More time and resources

The shift away from siloed applications to an integrated system has enabled Petzold to transition away from doing the IT grind to being customer-focused, driving revenue and priority projects, and freed up to take on a broader role.

When we first started using NetSuite, I was only responsible for IT, and then there was somebody else working in IT as well, so there were two of us doing IT. That meant applying tax updates to the financial server, doing daily backups, doing all the day to day IT stuff. Now we’re at the point where I’m the only IT person and it’s only 20 percent of my job.

It’s completely revolutionised how we’ve done everything. When we first transitioned to NetSuite, it was a little embarrassing at the beginning as we found out very quickly how many of our customer relationships had been falling through the cracks.

The firm was able to identify all the different segments of customers it had in its database: people who preferred to give monthly, those who donated large amounts, and those who shopped from its gift guide, as well as business partners and other relationships. Petzold added:

One of our core values is relationship-first and using NetSuite has really helped us to deliver on that core value.”

We have a child sponsorship programme – it sounds a little crass but we’re effectively leasing children over the internet - so there’s that as one business process; our gift guide has goats and chickens and cows, we’re selling things like a normal e-commerce platform; and we also accept regular donations. We really had to customise NetSuite to be able to do all of those three different things. If we were able to make it work, it really should work for any scenario.

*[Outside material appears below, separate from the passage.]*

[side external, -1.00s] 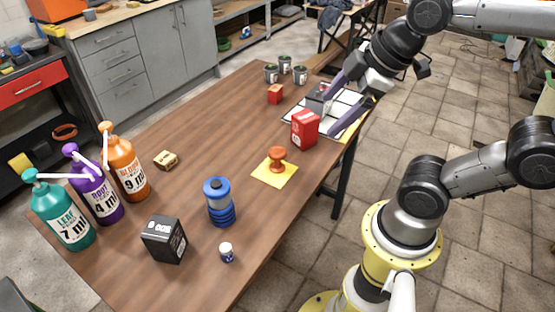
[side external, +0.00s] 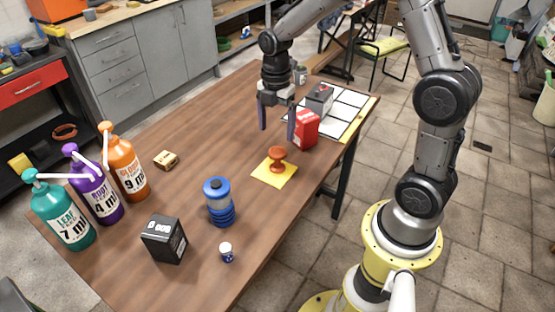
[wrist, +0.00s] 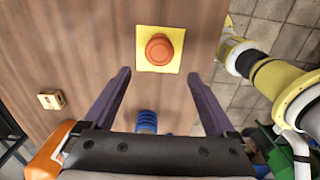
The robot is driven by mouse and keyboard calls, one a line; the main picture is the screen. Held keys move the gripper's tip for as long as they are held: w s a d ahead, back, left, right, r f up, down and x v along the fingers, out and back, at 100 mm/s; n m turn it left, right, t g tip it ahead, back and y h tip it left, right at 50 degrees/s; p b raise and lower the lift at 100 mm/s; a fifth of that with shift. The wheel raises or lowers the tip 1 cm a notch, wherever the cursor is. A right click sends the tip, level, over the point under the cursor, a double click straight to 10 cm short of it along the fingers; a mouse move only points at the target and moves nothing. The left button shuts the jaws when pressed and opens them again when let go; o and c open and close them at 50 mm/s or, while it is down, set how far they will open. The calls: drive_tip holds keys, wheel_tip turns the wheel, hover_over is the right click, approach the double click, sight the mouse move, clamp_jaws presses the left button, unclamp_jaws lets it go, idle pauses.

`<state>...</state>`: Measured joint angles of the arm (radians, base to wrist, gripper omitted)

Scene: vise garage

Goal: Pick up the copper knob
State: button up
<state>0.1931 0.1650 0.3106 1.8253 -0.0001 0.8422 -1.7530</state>
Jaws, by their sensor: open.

Food for the Hungry has a major campaign upcoming this summer that it is relying on NetSuite to help make a success. The campaign is aimed at raising money for clean water, and will involve a mail campaign with promo codes, sending out multiple e-blasts, Google Adwords, Facebook and social media. Petzold said:

All those different channels will work on the same campaign into NetSuite, and all those different customer segments get messaged in different ways for the same campaign. All that comes to the one spot. So there’s nobody in the organisation who doesn’t know how exactly the campaign is doing at any particular time.

We’ve got sales reps attached to each major donor, so if a major donor contributes to one of those campaigns, that sales rep is going to know about it immediately and can respond appropriately.

Not a quick fix

Although Food for the Hungry embarked on the project over a decade ago, success has been more recent, Petzold admits:

For us it took time. Years. The implementation took a few months, switching from one IT system to another is complicated but that’s really just the beginning of the process.

After implementation, that’s when the hard work starts. It took us probably two years before every staff person was fully up and running with NetSuite and using it in the way they were supposed to use it and doing everything they were supposed to do, until it became part of our corporate culture.

The main reason behind the lengthy rollout was user adoption. As with any organisation, people take time to change and it can be a challenge moving away from a culture that is so used to working in isolated silos. Petzold explained:

Breaking down those barriers took us a couple of years. For individual users, training them how to do their job, getting that data in there, putting in notes – that all took time.

Once that was done and that data was going to NetSuite, there’s a second level to user adoption and that is the organisational adoption of NetSuite. So when we start seeing stats going up on the dashboard, then the whole organisation can take advantage of that and build into team building so we’re all looking at the same numbers and taking advantage of it.

In the last few years, the organisation has been holding an all-staff meeting every Tuesday, where the profit and loss statement is put up on screen and they all have to predict beforehand what the next week will look like and then review it.

Every single staff person has at least one line on that P&L they’re responsible for. The bottom line is how much cash is in the bank, and everyone has some stake in the organisation and where we’re at. That’s been the most exciting part of it. For a number of years, we had the 360-degree view of the customer and that was fantastic for customer relationship management; but there’s also a 360 view of the organisation, which from a management perspective can be really exciting to engage staff in what we’re doing.

The system is now so embedded as part of the business, that NetSuite has become a verb in the office, Petzold said:

A sales rep would be on the phone with somebody and they’d hang up and say, just a second, I’ve had this call, I’ve gotta go NetSuite that.

Petzold advised other organisations still struggling with siloed applications, that while a move to an integrated system might be a lengthy one, it’s certainly worth it.

Invest in that customer relationship end of things and corporate dashboards, so that all of your staff are on the same page and know what’s going on. There’s nothing like having everyone rally around a particular goal or cause. Put in the time and effort it takes to get there. It took us a long time and you might be able to do it faster. But it’s worth it in the long run.